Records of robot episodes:
◇ ◇ ◇ ◇ ◇

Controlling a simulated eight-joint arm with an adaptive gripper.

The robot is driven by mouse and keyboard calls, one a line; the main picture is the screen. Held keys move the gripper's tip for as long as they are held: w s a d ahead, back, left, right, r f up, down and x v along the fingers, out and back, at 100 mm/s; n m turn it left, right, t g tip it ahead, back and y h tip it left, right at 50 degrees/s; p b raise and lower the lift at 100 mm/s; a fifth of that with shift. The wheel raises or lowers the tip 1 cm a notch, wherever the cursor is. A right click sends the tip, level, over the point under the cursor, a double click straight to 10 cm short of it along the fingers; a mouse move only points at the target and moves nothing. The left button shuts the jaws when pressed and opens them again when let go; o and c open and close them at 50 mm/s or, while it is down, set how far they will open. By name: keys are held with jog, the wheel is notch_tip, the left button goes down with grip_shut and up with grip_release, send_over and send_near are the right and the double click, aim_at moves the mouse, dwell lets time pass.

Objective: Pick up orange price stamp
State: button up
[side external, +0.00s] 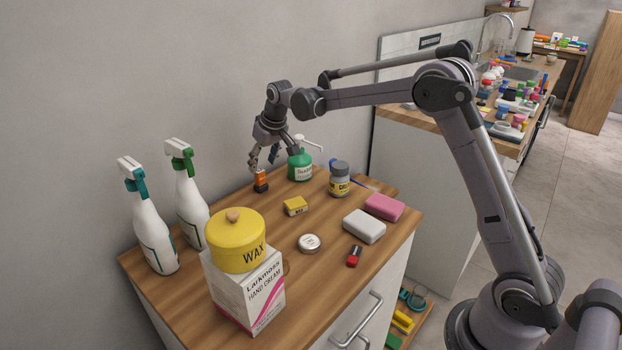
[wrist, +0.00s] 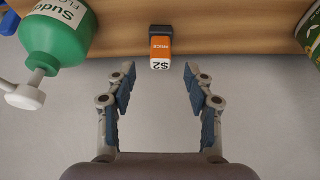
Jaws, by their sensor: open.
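The orange price stamp (side external: 261,177) stands on the wooden counter near its back edge, with a black base and an orange upper part. In the wrist view the stamp (wrist: 160,48) is centred, with orange sides, a white end marked "$2" and a dark base. My gripper (side external: 264,160) is open above and beside the stamp in the side external view. In the wrist view the two blue-padded fingers of my gripper (wrist: 160,78) are spread wide, and the stamp lies just beyond the tips, between their lines. Nothing is between the fingers.
A green pump bottle (side external: 300,166) stands close to the right of the stamp; in the wrist view it (wrist: 62,35) is at upper left. A yellow box (side external: 295,206) lies in front. Spray bottles (side external: 187,187) stand left, and a wax tin (side external: 236,240) sits on a hand cream box (side external: 246,290).

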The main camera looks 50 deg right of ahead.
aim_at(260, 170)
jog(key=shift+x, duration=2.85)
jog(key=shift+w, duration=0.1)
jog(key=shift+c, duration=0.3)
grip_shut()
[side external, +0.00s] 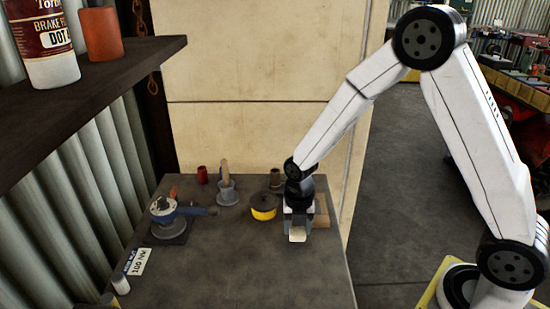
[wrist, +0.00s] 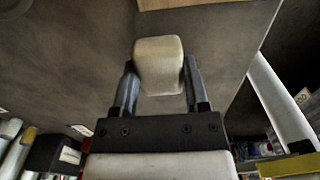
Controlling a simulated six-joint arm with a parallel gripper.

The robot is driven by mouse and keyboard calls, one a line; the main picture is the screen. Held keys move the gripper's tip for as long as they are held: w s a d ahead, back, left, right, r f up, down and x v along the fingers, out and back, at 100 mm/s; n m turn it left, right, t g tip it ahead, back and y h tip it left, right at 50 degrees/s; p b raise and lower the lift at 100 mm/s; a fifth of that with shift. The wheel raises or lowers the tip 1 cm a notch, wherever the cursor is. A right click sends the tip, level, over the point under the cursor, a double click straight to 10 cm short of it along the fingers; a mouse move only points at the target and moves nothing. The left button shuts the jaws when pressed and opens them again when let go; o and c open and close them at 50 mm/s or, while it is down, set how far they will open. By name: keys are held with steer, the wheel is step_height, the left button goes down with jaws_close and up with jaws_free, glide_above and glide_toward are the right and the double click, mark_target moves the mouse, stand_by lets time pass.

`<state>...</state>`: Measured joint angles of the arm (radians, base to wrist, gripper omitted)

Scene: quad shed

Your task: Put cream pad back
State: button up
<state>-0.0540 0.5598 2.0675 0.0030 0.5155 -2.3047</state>
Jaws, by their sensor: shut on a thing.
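The cream pad (side external: 297,235) is a small rounded block near the right front part of the dark table. In the wrist view, the cream pad (wrist: 159,62) sits between the two fingers of my gripper (wrist: 160,85), with one finger against each side. In the side view, my gripper (side external: 298,222) points down over the table with the pad at its tips. I cannot tell whether the pad touches the tabletop. A tan block (side external: 322,209) lies just behind and right of my gripper, partly hidden by it, and its edge shows in the wrist view (wrist: 185,4).
An angle grinder (side external: 166,211) lies on the table (side external: 240,275) at the left. A yellow and black round container (side external: 263,207), a grey pot with a wooden handle (side external: 227,192) and a red cup (side external: 202,175) stand further back. The front middle is clear.

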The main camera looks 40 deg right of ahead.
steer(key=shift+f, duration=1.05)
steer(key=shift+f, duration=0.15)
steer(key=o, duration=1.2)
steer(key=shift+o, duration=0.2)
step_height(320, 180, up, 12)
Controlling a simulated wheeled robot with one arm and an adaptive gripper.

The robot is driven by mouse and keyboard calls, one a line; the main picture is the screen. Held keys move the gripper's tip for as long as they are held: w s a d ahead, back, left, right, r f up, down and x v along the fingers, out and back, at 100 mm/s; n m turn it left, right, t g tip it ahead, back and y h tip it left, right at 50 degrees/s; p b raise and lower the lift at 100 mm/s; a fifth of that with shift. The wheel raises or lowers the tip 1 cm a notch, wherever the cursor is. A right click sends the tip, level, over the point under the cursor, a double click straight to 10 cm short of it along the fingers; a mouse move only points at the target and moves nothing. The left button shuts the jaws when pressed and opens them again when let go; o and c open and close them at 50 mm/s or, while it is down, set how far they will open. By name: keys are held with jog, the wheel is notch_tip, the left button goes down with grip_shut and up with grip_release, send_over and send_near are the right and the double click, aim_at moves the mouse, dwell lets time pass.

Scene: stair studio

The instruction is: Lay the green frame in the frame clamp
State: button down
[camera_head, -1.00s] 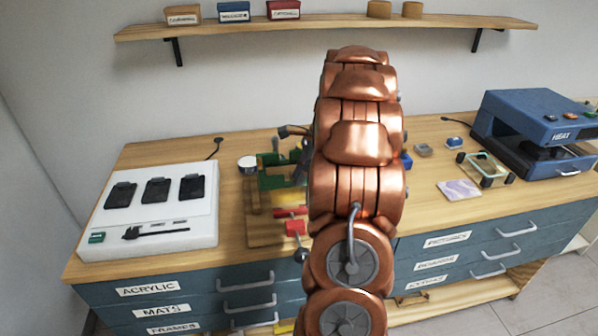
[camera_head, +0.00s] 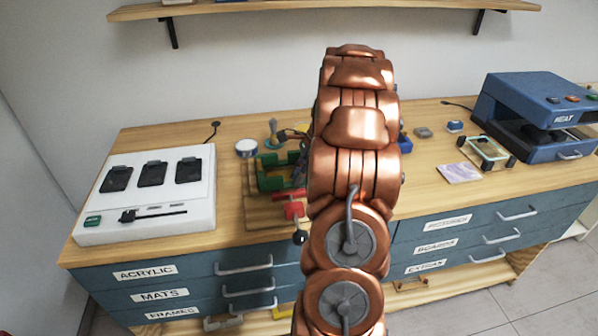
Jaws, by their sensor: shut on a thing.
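The frame clamp (camera_head: 254,214) is a wooden board with red parts (camera_head: 292,209) and a black knob, on the bench left of my arm. Green upright pieces (camera_head: 264,180) stand on the board. I cannot tell whether they belong to the clamp or are the green frame. My copper arm covers the right side of the clamp. My gripper is hidden behind the arm, so its fingers and what they hold do not show.
A white unit (camera_head: 150,200) with black pads lies left of the clamp. A round white-topped tin (camera_head: 247,148) stands behind it. A blue heat press (camera_head: 535,110), a glass-topped frame (camera_head: 487,150) and a purple print (camera_head: 460,173) are at right. A shelf (camera_head: 330,6) runs above.

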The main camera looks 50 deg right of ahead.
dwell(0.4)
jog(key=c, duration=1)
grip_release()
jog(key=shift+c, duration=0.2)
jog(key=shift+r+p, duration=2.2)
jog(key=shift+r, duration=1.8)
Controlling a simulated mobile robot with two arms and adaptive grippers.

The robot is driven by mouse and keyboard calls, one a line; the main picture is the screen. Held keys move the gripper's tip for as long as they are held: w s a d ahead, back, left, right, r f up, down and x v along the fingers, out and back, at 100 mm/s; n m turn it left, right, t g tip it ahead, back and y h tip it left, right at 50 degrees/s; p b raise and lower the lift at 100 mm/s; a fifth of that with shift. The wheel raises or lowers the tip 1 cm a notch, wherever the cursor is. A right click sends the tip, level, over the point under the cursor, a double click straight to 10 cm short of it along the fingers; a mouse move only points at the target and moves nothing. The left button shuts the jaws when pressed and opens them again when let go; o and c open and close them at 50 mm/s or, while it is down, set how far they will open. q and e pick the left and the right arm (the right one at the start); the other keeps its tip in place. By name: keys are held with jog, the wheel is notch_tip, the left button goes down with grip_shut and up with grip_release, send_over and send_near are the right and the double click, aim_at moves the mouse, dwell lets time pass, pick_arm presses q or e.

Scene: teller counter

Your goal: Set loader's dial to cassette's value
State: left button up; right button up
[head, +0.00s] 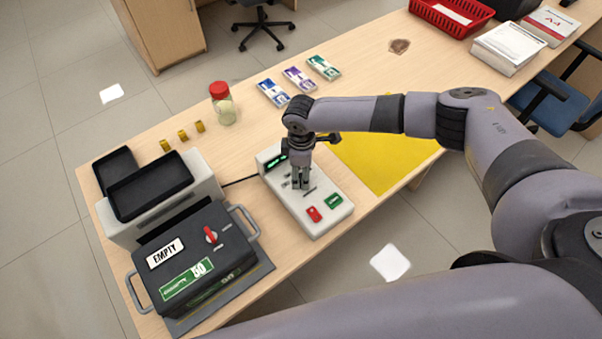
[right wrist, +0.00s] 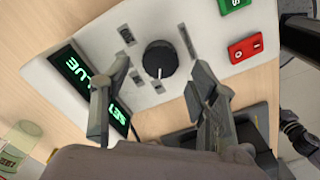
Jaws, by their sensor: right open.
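The loader (head: 331,207) is a pale box with a green-lit display (head: 277,162), partly covered by my right gripper in the head view. In the right wrist view its black round dial (right wrist: 160,59) shows a white pointer line aimed toward the picture's bottom. My right gripper (head: 301,186) is open over the loader, its fingers (right wrist: 152,86) spread either side of the dial with nothing between them. The display (right wrist: 88,82) shows part of "SET VALUE"; any number is hidden. The dark cassette (head: 222,237) carries an "EMPTY" tag and a green label that seems to read 50.
The loader has a red button (head: 314,214) and a green button (head: 334,202). Black trays (head: 150,187) sit behind the cassette. A red-lidded jar (head: 222,105), banknote bundles (head: 298,79) and a yellow mat (head: 385,160) lie around the loader.

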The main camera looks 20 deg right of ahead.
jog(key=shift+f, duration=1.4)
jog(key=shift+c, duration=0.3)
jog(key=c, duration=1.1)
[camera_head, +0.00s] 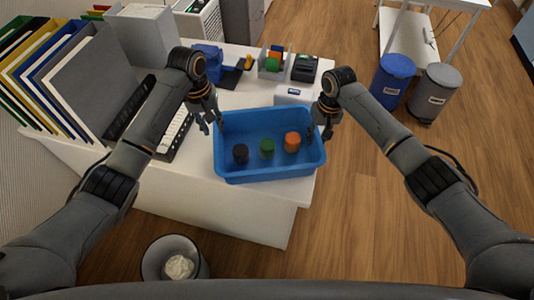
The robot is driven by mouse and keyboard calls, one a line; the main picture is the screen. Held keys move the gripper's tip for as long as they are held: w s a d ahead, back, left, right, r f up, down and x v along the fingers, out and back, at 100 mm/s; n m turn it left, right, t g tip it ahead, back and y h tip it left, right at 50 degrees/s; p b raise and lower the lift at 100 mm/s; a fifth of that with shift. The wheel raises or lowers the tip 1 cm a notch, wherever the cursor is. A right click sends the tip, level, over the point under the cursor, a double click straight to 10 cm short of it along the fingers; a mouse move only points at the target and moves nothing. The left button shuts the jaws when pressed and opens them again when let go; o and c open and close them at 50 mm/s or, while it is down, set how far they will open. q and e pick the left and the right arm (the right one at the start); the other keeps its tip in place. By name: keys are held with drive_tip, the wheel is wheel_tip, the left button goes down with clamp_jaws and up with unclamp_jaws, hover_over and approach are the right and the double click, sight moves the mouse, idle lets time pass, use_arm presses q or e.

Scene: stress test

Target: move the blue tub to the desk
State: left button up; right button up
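The blue tub (268,172) is in the middle of the head view, at the near right part of a white table (250,205). It holds a black (240,153), a green (266,149) and an orange (292,142) round item. My left gripper (211,123) is at the tub's left rim near the far corner. My right gripper (320,130) is at the right rim, with one finger showing inside the tub. The view does not show clearly whether either is closed on the rim, or whether the tub rests on the table or hangs just above it.
Another white table (385,35) is at the upper right, beside blue (390,80) and grey (434,92) bins. A wastebasket (172,258) stands in front. Floor on the right is clear.

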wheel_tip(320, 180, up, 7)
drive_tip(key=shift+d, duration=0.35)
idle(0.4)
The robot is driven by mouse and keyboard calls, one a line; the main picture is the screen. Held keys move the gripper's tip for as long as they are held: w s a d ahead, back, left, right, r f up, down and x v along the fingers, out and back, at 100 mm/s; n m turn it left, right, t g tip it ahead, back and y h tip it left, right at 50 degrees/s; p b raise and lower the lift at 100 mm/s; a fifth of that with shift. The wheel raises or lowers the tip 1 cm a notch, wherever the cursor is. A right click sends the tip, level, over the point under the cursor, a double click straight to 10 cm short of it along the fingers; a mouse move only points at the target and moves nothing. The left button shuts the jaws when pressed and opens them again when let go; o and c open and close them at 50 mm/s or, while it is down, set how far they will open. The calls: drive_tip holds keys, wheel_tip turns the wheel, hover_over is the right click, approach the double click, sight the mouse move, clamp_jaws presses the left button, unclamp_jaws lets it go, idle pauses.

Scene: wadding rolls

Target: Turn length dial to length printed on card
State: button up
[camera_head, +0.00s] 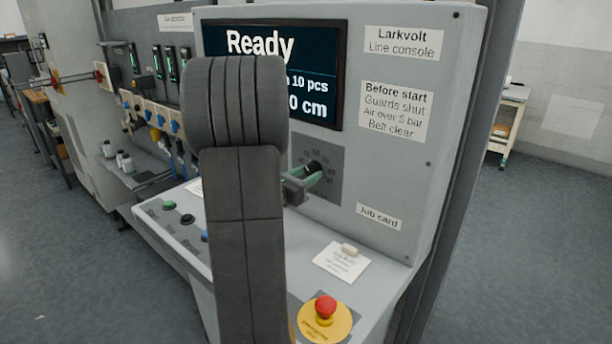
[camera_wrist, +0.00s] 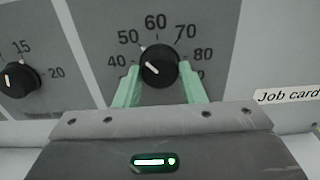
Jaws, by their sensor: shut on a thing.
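The length dial (camera_wrist: 158,66) is a black knob with printed numbers from 40 to 80 readable around it. Its white pointer line is left of centre and seems to point left, towards 40; the exact setting is unclear. My gripper (camera_wrist: 160,84) has its green fingers shut on the dial, one at each side. In the head view my gripper (camera_head: 308,180) reaches the dial's grey plate (camera_head: 334,168).
The screen (camera_head: 325,60) shows "Ready", "10 pcs" and a length ending in "0 cm", partly hidden by my arm. Another dial (camera_wrist: 20,79) sits left of the length dial. A red emergency button (camera_head: 326,307) and several push buttons (camera_head: 187,219) are on the ledge.

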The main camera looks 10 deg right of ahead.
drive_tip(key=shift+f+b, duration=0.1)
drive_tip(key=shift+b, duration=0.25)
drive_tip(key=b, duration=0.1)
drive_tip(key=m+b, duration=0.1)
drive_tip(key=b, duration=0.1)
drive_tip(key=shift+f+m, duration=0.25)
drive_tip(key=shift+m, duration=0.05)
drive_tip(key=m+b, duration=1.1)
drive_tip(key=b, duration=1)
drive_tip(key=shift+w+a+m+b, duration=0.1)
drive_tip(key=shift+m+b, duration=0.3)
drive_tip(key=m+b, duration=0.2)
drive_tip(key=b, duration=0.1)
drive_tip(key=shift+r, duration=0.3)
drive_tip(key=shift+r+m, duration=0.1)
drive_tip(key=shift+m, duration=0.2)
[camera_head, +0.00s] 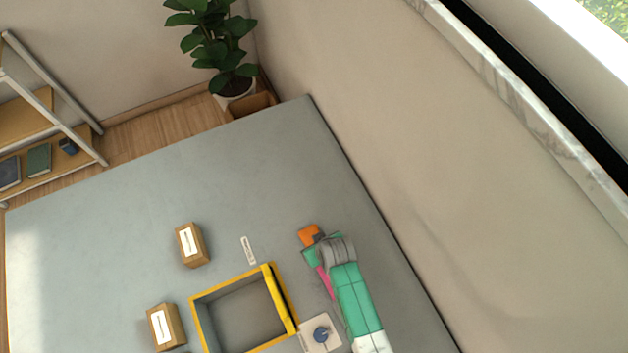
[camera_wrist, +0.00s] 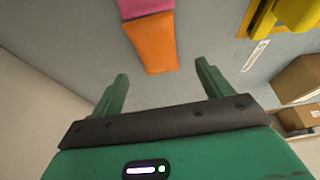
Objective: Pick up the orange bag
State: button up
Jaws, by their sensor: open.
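The orange bag (camera_wrist: 150,42) lies on the grey table as a flat orange block in the wrist view, with a pink block (camera_wrist: 140,8) touching its far end. In the head view the orange bag (camera_head: 309,234) shows only partly, beside my gripper (camera_head: 320,246), which covers part of it. In the wrist view my gripper (camera_wrist: 162,72) is open, one green finger on each side, with nothing between them. The bag appears just past the fingertips, roughly between their lines. How high the fingers are above it I cannot tell.
A yellow-rimmed open box (camera_head: 197,318) stands left of my arm. A white plate with a blue knob (camera_head: 320,335) sits next to it. A wall runs along the table's right side.

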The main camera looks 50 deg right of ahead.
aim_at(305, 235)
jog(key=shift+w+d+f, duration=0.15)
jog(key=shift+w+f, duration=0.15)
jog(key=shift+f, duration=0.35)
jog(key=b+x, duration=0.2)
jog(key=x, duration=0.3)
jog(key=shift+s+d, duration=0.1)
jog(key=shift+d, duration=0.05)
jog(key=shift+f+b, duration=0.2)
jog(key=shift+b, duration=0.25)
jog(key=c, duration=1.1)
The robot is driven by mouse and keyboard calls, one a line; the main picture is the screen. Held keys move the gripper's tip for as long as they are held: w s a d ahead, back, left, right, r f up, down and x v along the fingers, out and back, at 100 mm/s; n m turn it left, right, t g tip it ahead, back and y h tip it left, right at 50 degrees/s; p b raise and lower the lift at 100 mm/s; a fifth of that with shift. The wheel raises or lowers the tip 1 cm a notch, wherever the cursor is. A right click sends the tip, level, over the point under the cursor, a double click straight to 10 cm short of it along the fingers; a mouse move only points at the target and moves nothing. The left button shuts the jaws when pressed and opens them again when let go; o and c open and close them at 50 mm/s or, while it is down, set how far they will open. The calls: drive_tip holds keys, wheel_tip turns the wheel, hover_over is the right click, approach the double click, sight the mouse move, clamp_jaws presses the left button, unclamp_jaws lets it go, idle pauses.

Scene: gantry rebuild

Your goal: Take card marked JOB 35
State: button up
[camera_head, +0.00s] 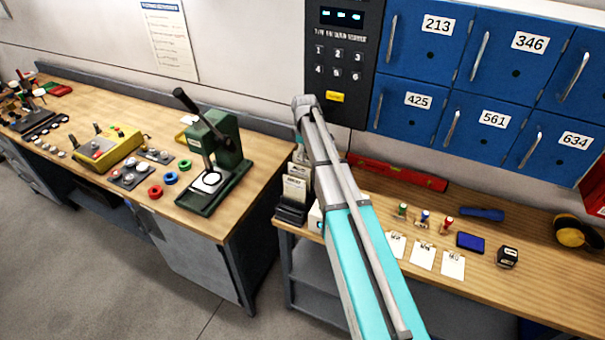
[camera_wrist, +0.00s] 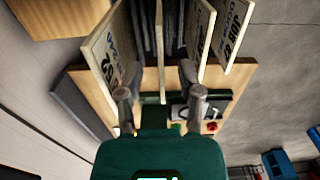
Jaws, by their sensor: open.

◇ ◇ ◇ ◇ ◇

### Aim of the exercise
Show every line where the string "goal" appears.

### Task answer
Your goal: Set loader's dial to cassette's value
Your goal: Take card marked JOB 35

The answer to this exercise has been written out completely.